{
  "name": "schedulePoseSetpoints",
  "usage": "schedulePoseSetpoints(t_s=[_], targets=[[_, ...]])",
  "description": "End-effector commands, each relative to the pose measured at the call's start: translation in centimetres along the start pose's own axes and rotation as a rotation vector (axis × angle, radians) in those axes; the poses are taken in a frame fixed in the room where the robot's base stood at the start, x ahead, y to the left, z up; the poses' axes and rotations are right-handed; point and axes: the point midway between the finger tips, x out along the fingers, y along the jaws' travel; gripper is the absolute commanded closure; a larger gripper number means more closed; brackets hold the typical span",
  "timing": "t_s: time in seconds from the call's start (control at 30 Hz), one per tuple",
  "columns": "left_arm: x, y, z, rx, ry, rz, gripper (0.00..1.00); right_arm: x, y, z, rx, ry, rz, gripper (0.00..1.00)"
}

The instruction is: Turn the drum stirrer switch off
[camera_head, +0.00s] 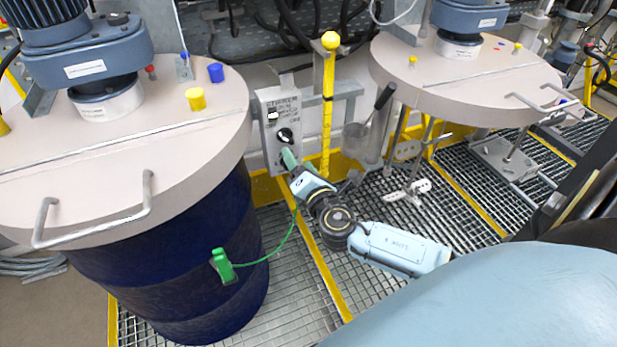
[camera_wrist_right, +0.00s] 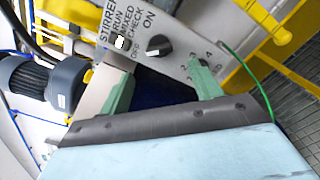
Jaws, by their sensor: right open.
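The stirrer switch panel (camera_head: 270,150) is a grey upright plate between the two drums, lettered "STIRRER". Its black rotary switch (camera_head: 285,136) has a pale mark. In the right wrist view, the knob (camera_wrist_right: 158,45) sits beside "OFF" and "ON" lettering; I cannot tell its exact setting. My right gripper (camera_head: 289,158) is just below the knob in the head view. In the right wrist view its green fingertips (camera_wrist_right: 163,76) are spread apart with nothing between them, and the knob is just beyond them, not gripped. My left gripper is not in view.
A large blue drum (camera_head: 200,260) with a beige lid stands left of the panel; a green clamp (camera_head: 223,266) with a green cable is on its side. A yellow post (camera_head: 328,105) rises right of the panel. Another lidded vessel (camera_head: 470,85) stands right. Grating (camera_head: 400,205) covers the floor.

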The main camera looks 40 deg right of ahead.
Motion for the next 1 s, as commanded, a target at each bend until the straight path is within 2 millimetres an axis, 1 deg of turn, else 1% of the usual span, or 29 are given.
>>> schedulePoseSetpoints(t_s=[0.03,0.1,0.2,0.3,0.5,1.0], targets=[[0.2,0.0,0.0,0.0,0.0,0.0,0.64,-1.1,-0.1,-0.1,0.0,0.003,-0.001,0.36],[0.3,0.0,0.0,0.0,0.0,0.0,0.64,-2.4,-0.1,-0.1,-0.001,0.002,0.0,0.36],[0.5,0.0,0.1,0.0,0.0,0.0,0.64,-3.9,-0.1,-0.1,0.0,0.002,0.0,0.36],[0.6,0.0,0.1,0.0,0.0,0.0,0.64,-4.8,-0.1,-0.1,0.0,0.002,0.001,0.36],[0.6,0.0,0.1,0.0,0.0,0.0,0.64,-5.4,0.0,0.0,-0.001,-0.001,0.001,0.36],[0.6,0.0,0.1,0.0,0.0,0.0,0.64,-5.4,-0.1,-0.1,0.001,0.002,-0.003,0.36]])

__Exercise description__
Repeat only the lines between the start of the data and the line with "[camera_wrist_right, +0.00s]", including those two lines, and skip the pictures.

__Answer below__
{
  "name": "schedulePoseSetpoints",
  "usage": "schedulePoseSetpoints(t_s=[_], targets=[[_, ...]])",
  "description": "End-effector commands, each relative to the pose measured at the call's start: translation in centimetres along the start pose's own axes and rotation as a rotation vector (axis × angle, radians) in those axes; the poses are taken in a frame fixed in the room where the robot's base stood at the start, x ahead, y to the left, z up; the poses' axes and rotations are right-handed; point and axes: the point midway between the finger tips, x out along the fingers, y along the jaws' travel; gripper is the absolute commanded closure; a larger gripper number means more closed; brackets hold the typical span",
  "timing": "t_s: time in seconds from the call's start (control at 30 Hz), one per tuple",
  "columns": "left_arm: x, y, z, rx, ry, rz, gripper (0.00..1.00); right_arm: x, y, z, rx, ry, rz, gripper (0.00..1.00)"
}

The instruction is: Turn the drum stirrer switch off
[camera_head, +0.00s] 
[camera_wrist_right, +0.00s] 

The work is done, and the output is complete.